The evidence showed that on March 12 defendant signed a paper with Economy Exterminating Company entitled "Retail Instalment Contract/Including Promissory Note and Security Agreement." It called for a cash price of $250, with a time balance of $300 to be paid in 18 monthly installments. That same day she also signed a "completion ticket" which stated that the agreed services had been satisfactorily performed. Apparently the company only one spraying under this contract (the same day it was signed) and the description of the service rendered was "treatment for fungus PPB." Defendant testified that when she signed the contract, this place on the form was blank, and that the agreement she made with Economy's agent was for semi-monthly spraying for roaches over a one-year period. Plaintiff purchased the contract from the exterminators either the same day or a few days after its execution. Defendant filed an answer to plaintiff's complaint, denying most of its allegations and in turn alleging that Economy failed to treat her premises for roaches with the exception of the one spraying (treatment unknown) for which she stood ready to pay the reasonable cost.
The pleadings showed that a defense existed. Plaintiff therefore had the burden of establishing that it was a holder in due course. Code Ann. 109A-3--307 (3); Pitillo v. Demetry, 112 Ga. App. 643 (145 SE2d 792)
. A holder in due course is one who takes a negotiable instrument in good faith, for value and without notice of any claim or defense against it. Code Ann. 109A-3--302 (1) (c).

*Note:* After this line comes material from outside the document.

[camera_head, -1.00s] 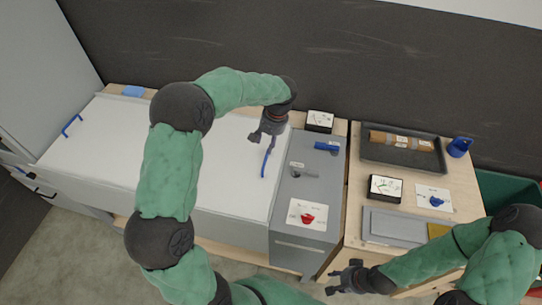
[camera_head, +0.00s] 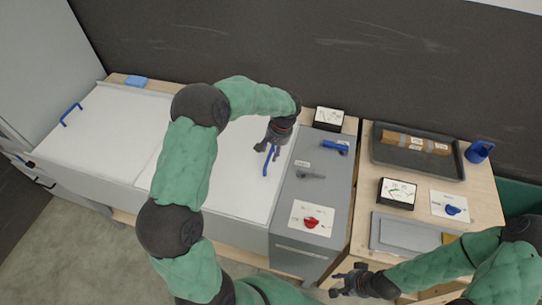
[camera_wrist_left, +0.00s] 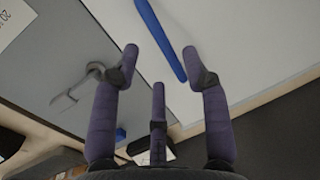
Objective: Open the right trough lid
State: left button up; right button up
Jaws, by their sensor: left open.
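The right trough lid (camera_head: 240,178) is a white panel lying flat and shut, with a slim blue handle (camera_head: 266,168) near its right edge. My left gripper (camera_head: 268,152) is open at the far end of this handle. In the left wrist view, the blue handle (camera_wrist_left: 160,40) runs through the space between the two outer fingertips of my left gripper (camera_wrist_left: 164,58). The fingers are not closed on it; I cannot tell whether they touch it. My right gripper (camera_head: 338,283) is empty, its fingers spread, by the front edge of the right table.
The left lid (camera_head: 105,125) has its own blue handle (camera_head: 70,114). A grey panel (camera_head: 325,190) with a red knob (camera_head: 311,222), a grey lever and a blue lever adjoins the right lid. The right table holds a dark tray (camera_head: 385,158) and a blue holder (camera_head: 479,151).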

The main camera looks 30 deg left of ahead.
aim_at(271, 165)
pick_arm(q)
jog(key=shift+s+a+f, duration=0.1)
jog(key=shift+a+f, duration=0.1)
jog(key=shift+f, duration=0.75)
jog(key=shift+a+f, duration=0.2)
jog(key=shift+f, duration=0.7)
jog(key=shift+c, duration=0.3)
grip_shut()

The transcript does not clearly indicate the basis upon which the trial court ruled that plaintiff was not a holder in due course, nor is it necessary for our determination of the correctness of the ruling. Plaintiff's contentions all go to lack of notice of a claim or defense on the face of the paper. While the facts here might support a contrary finding, that is not the relevant issue. Plaintiff has overlooked one basic factor in the law of commercial paper--the status of "holder in due course" applies only to the holder of a negotiable instrument.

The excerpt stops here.